(Recorded robot tool calls)
— BEGIN —

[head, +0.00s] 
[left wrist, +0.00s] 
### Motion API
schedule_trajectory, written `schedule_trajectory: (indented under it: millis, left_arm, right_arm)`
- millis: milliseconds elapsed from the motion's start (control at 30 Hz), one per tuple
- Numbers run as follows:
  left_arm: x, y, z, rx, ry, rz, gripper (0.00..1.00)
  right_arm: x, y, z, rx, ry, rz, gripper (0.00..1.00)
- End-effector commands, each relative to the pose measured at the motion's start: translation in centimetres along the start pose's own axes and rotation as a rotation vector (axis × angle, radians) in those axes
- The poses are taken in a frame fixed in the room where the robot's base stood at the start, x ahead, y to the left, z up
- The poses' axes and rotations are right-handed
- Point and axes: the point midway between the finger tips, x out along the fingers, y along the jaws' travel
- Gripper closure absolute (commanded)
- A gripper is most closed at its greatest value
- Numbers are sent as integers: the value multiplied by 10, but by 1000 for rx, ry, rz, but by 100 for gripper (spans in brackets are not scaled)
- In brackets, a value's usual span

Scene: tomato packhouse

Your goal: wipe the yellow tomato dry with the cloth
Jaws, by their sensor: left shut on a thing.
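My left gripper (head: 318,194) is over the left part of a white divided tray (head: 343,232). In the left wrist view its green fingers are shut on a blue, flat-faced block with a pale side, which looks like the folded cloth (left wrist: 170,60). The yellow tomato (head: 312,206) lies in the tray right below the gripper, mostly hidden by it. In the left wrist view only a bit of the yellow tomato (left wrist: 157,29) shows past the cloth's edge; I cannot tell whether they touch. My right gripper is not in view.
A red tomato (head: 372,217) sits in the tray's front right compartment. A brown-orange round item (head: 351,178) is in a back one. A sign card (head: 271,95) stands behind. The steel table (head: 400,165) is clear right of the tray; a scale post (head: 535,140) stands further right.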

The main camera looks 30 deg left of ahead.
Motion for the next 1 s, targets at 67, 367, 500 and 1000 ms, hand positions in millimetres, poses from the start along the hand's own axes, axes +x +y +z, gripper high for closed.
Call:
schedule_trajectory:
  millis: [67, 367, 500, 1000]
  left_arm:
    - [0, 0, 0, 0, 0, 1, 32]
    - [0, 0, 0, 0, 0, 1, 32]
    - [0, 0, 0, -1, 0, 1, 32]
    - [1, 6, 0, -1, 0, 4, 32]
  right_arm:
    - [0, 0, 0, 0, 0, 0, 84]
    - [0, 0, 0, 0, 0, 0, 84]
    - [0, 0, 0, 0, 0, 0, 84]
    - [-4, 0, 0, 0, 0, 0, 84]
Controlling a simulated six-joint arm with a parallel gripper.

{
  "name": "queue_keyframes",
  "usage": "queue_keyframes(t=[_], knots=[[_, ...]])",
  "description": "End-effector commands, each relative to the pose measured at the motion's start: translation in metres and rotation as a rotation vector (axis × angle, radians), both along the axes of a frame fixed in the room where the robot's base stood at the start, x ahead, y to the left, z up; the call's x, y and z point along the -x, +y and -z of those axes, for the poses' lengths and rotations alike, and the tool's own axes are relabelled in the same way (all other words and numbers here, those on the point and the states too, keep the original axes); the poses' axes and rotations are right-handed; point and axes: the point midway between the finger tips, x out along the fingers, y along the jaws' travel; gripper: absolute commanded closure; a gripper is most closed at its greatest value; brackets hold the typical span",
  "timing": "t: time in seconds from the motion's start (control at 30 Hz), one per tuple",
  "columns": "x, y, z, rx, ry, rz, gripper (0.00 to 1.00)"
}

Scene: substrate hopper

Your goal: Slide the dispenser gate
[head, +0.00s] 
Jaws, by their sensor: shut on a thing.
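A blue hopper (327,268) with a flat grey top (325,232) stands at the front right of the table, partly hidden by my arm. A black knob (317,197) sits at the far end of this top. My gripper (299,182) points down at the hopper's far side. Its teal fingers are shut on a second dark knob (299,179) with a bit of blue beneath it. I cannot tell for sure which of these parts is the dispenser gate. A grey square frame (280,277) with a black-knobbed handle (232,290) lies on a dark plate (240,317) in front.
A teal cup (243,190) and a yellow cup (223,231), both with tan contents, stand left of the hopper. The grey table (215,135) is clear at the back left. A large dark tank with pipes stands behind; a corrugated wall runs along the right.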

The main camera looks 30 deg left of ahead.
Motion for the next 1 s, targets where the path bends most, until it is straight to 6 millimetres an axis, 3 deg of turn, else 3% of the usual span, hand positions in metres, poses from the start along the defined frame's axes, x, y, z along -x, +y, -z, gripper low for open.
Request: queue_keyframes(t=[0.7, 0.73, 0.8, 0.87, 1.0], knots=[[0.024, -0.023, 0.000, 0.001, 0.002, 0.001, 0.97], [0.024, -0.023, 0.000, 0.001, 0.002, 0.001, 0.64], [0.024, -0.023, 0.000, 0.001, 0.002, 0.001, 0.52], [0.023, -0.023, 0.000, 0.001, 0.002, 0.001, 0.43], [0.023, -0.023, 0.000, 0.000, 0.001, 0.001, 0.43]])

— END —

Keep only those lines of the records that hold "effector", and return them.

- End-effector commands, each relative to the pose measured at the motion's start: translation in centimetres along the start pose's own axes and rotation as a rotation vector (axis × angle, radians) in those axes
  "description": "End-effector commands, each relative to the pose measured at the motion's start: translation in metres and rotation as a rotation vector (axis × angle, radians), both along the axes of a frame fixed in the room where the robot's base stood at the start, x ahead, y to the left, z up; the call's x, y and z point along the -x, +y and -z of those axes, for the poses' lengths and rotations alike, and the tool's own axes are relabelled in the same way (all other words and numbers here, those on the point and the states too, keep the original axes); the poses' axes and rotations are right-handed; point and axes: the point midway between the finger tips, x out along the fingers, y along the jaws' travel; gripper: absolute commanded closure; a gripper is most closed at its greatest value; brackets hold the typical span",

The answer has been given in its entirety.